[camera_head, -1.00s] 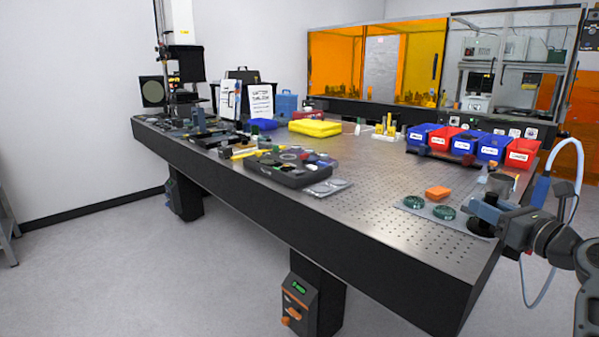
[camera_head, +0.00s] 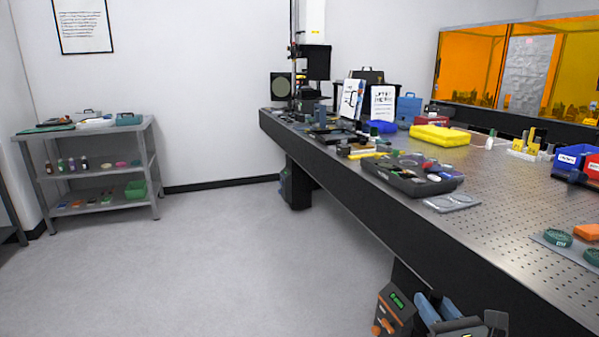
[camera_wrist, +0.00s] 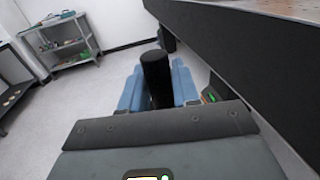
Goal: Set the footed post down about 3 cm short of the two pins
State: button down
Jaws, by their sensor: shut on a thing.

==============================

Exercise description = Restate the data above word for word. Do not include the images.

Written answer =
[camera_head, -1.00s] 
[camera_head, +0.00s] 
[camera_wrist, +0.00s] 
Goal: Set the footed post down about 3 cm short of the two pins
State: button down
Jaws, by their sensor: shut on a thing.

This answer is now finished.